Osterholzer-Kreisblatt, 7.10.2000
Ein Werk gegen das Vergessen
Autor Klaus Schikore las in der Kreis- und Stadtbücherei
Von unserem Mitarbeiter Peter von Döllen Osterholz-Scharmbeck. Zu Beginn stellte Klaus Schikore einen kleinen Topf, der in Alufolie eingeschlagen war, auf den Tisch. Sogleich stellte sich gespannte Ruhe in der Kreis- und Stadtbibliothek Osterholz-Scharmbeck ein und ganz leise war eine Frage zu hören: " Hat er sich etwa Essen mitgebracht?" Die 30 Gäste mussten sich gedulden, bis sie eine Antwort auf diese Frage erhielten. Klaus Schikore trug zunächst einige Stellen aus seinem Buch "Trennungen" vor, der eine Fortsetzung der 1994 erschienenen autobiografischen Erzählung "Kennungen" darstellt.
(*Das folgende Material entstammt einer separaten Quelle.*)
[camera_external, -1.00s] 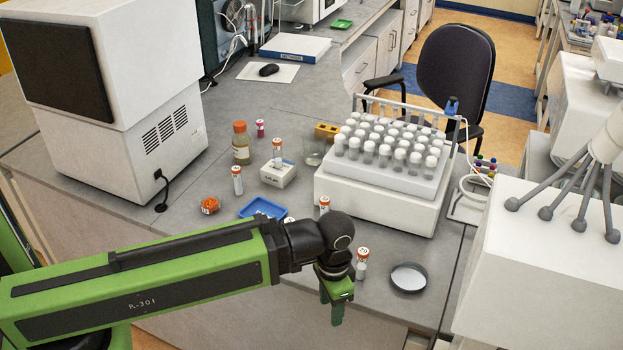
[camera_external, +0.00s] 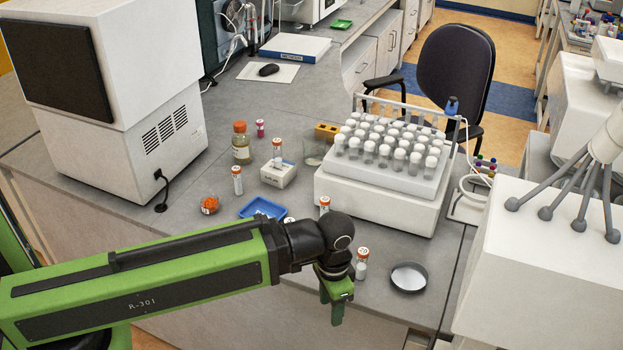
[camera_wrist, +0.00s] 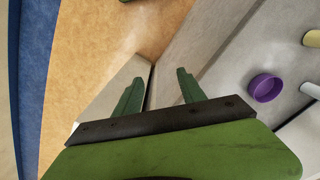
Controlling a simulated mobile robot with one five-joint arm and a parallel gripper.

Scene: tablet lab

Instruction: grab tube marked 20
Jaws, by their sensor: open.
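The tube marked 20 (camera_external: 361,263) stands upright on the grey bench near its front edge. It has an orange-rimmed white cap and a pale body. My gripper (camera_external: 335,306) is just left of and in front of it in the external view, over the bench's front edge. In the wrist view my gripper (camera_wrist: 158,90) shows two green fingers spread apart with nothing between them. I cannot make out the marked tube in the wrist view.
A round dish (camera_external: 409,277) lies right of the tube. Another orange-capped tube (camera_external: 324,206) stands behind my wrist. A blue tray (camera_external: 262,208) and a large white-capped tube rack (camera_external: 385,187) are farther back. A purple cap-like ring (camera_wrist: 265,88) shows in the wrist view.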

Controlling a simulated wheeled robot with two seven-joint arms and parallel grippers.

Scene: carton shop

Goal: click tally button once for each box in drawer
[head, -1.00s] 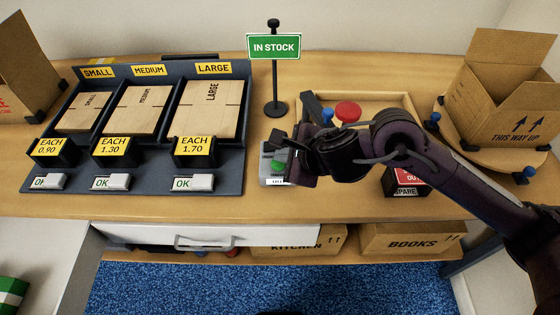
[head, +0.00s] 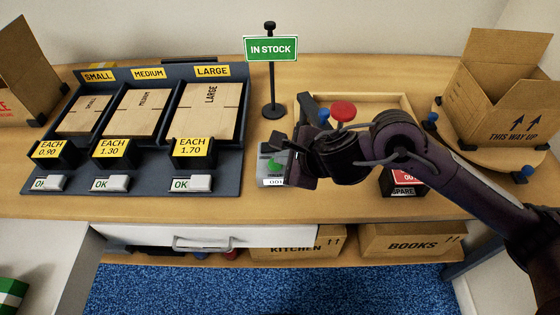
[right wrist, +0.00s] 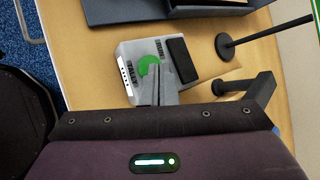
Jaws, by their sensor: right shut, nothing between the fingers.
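The grey tally counter (head: 268,161) stands on the counter top, left of my right gripper. Its green button (head: 275,168) is partly hidden by the fingers in the head view. Its small white display seems to read 001. The counter (right wrist: 187,50) and green button (right wrist: 149,64) also show in the right wrist view. My right gripper (right wrist: 157,77) is shut and empty, its tips at the edge of the button; contact cannot be told. It also shows in the head view (head: 283,157). The white drawer (head: 130,235) below the top shows only its front and handle; its inside is hidden. My left gripper is out of view.
The dark rack (head: 215,178) with small, medium and large flat cartons stands left. The IN STOCK sign (head: 271,49) stands behind the counter. A wooden tray (head: 380,100) and red knob (head: 343,110) lie behind my arm. An open carton (head: 505,100) stands right. Labelled boxes sit below.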

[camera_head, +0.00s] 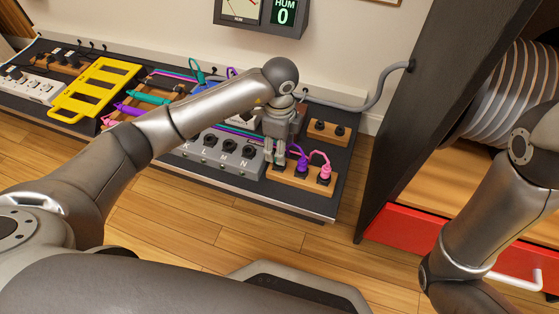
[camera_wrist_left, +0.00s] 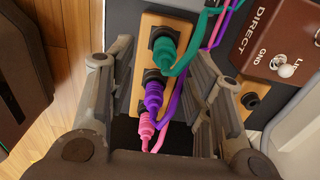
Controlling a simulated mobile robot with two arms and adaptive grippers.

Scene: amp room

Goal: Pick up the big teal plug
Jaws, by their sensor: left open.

Klaus Schikore wurde 1929 in Stralsund geboren, wuchs in, der Zeit des Dritten Reiches auf und besuchte später eine Elite- schule der Nationalsozialisten. Im Oktober 1945 kehrte er wieder nach Stralsund zurück, wo er schnell erkannte, dass auch die neuen Machthaber in der sowjetischen Besatzungszone die Jugend für ihre Ziele missbrauchen wollten. Wegen einer Flugblattaktion wurde er 1948 verhaftet und zu 25 Jahren Zuchthaus verurteilt, die er in Bautzen verbrachte. Die Ausschnitte aus seinem Buch schildern die Schmerzen, die Wut der Gefangenen eines Staates, der von sich behauptete, Menschen zu befreien.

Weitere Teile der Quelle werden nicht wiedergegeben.